Michigan governor calls for Shirvell's firing; state AG defends him


UPDATE: Michigan Attorney General Mike Cox has not suspended his assistant, Andrew Shirvell, as was previously reported. Shirvell has "taken a personal leave following intense public scrutiny" and "will be the subject of a disciplinary hearing after he returns to work," reports The Detroit News early Friday morning. End of update...

The Michigan assistant attorney general who has been running a campaign against an openly gay student body president is facing a possible restraining order, and has been banned from entering the University of Michigan at Ann Arbor.

AnnArbor.com reported Thursday that Christopher Armstrong, the first openly gay student president at U of M Ann Arbor, has filed a request for a restraining order against Assistant Attorney General Andrew Shirvell.

Since April of this year, Shirvell "has been following me around throughout U of M's campus and Ann Arbor unnecessarily, blogging about me extensively using bias and bigotry and poses a threat to my own personal safety," Armstrong said in a court document (PDF).
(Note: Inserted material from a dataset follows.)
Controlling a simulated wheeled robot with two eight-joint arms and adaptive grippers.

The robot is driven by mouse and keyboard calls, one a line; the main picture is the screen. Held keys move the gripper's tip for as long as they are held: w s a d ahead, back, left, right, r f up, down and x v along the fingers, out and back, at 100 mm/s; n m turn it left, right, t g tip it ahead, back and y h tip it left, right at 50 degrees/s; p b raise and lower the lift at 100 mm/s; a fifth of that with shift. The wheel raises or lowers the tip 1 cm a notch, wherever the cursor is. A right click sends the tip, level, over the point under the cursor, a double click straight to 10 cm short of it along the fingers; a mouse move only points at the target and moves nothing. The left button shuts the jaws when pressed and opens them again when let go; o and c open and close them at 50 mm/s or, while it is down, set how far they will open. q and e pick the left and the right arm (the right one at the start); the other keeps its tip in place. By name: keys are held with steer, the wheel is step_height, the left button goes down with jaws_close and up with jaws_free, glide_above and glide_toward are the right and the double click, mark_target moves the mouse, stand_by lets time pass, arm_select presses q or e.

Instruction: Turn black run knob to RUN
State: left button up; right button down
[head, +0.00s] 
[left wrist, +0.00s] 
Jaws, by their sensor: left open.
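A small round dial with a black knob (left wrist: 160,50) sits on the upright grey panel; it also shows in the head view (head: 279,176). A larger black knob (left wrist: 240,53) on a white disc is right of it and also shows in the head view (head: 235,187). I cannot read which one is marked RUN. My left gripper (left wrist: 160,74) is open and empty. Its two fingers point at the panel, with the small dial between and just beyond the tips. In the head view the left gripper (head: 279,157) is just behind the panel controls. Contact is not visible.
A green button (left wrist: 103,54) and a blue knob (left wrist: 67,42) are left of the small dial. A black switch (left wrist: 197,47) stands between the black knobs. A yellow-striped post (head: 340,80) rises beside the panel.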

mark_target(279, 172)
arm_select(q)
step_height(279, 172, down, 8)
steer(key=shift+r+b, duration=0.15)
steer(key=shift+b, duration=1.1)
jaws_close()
Shirvell appeared on CNN Tuesday night to defend his picketing campaigns against Armstrong, and against claims he has made on his blog that Armstrong, among other things, is promoting a "radical homosexual agenda" and held parties to "indoctrinate" straight students into a "homosexual lifestyle."

The publicity generated by that interview has turned into a political storm in Michigan, where Governor Jennifer Granholm declared on Twitter Thursday that "if I was still Attorney General and Andrew Shirvell worked for me, he would have already been fired."

But Shirvell apparently has at least one Michigan official in his corner. Speaking on CNN's Anderson Cooper 360 Wednesday night, Michigan Attorney General Mike Cox said Shirvell has every right to pursue his anti-gay campaign.

"Here in America, we have this thing called the First Amendment, which allows people to express what they think and engage in political and social speech," Cox said.

Meanwhile, a University of Michigan official said that Shirvell had been issued a trespass warning earlier this month, and has been barred from campus for the past several weeks, the Detroit Free Press reported.

Diane Brown, a spokeswoman for University of Michigan police, said the campus barring was due to Shirvell "being a possible suspect in harassing or stalking behavior." She said Shirvell is appealing the decision.

In his court petition, Armstrong asks that Shirvell be banned from being within eyesight of Armstrong, and that he be barred from having any email or Facebook contact with him.

The judge presiding over the case has scheduled a hearing for Oct. 4.

A Facebook page dedicated to having Shirvell ousted from his job as a prosecutor appears to be gaining hundreds of new fans per day.

The blog where Shirvell made his accusations against Armstrong -- Chris Armstrong Watch -- has been put behind a membership wall.